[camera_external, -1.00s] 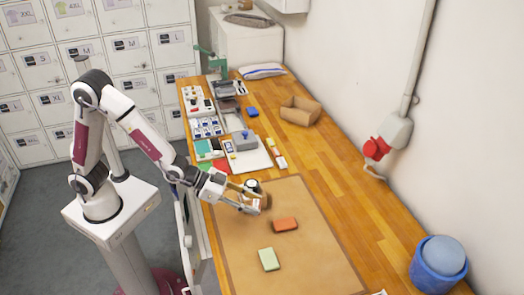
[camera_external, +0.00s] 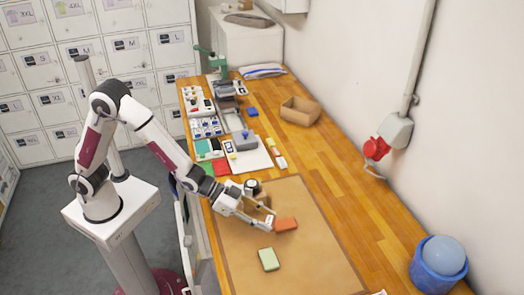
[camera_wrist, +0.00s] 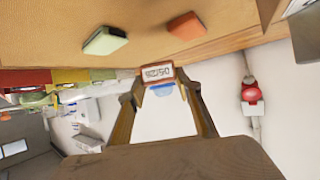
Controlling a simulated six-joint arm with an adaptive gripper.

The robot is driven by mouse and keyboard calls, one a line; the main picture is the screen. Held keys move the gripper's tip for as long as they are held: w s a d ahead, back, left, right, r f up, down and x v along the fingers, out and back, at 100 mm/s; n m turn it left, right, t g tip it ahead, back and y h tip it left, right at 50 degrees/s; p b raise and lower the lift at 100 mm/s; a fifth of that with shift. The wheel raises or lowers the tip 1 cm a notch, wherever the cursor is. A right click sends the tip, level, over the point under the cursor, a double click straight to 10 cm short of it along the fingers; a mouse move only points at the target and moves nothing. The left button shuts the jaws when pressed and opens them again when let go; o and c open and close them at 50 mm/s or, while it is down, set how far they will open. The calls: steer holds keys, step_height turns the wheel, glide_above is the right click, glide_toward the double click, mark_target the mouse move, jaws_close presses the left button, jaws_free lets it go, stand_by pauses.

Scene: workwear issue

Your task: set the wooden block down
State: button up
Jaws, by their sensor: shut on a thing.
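My gripper (camera_external: 271,218) is low over the tan mat (camera_external: 236,245), just left of the orange sponge-like block (camera_external: 286,224). In the wrist view my gripper (camera_wrist: 160,80) has its two fingers converging on a small brown-edged piece with a pale printed face, which I take for the wooden block (camera_wrist: 158,72). It sits between the fingertips. In the outside view it is too small to make out clearly, and I cannot tell whether it touches the mat. A green block (camera_external: 268,259) lies nearer the front, apart from the gripper.
A brown object (camera_external: 263,197) stands close behind the gripper. Trays and small parts (camera_external: 206,127) fill the table's far left. An open cardboard box (camera_external: 300,111) is at the far right, a blue bucket (camera_external: 436,270) at the near right. The mat's front part is clear.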

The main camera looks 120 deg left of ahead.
──────────
→ EXERCISE GOAL:
Quote, exactly and only, the lines from the first line of the data above through the line containing "State: button up". The pictures do not belong in it.

→ RESULT BELOW:
[camera_external, -1.00s] 
[camera_external, +0.00s] 
[camera_wrist, +0.00s] 
Controlling a simulated six-joint arm with an adaptive gripper.

The robot is driven by mouse and keyboard calls, one a line; the main picture is the screen. Held keys move the gripper's tip for as long as they are held: w s a d ahead, back, left, right, r f up, down and x v along the fingers, out and back, at 100 mm/s; n m turn it left, right, t g tip it ahead, back and y h tip it left, right at 50 degrees/s; p b raise and lower the lift at 100 mm/s; a fifth of that with shift. The wheel raises or lowers the tip 1 cm a notch, wherever the cursor is. A right click sends the tip, level, over the point under the cursor, a double click straight to 10 cm short of it along the fingers; a mouse move only points at the target and moves nothing. The left button shuts the jaws when pressed and opens them again when let go; o and c open and close them at 50 mm/s or, while it is down, set how far they will open. The calls: steer holds keys, step_height turns the wheel, glide_above is the right click, glide_toward the double click, mark_target the mouse move, jaws_close presses the left button, jaws_free lets it go, stand_by pauses.

Scene: workwear issue

Your task: set the wooden block down
State: button up

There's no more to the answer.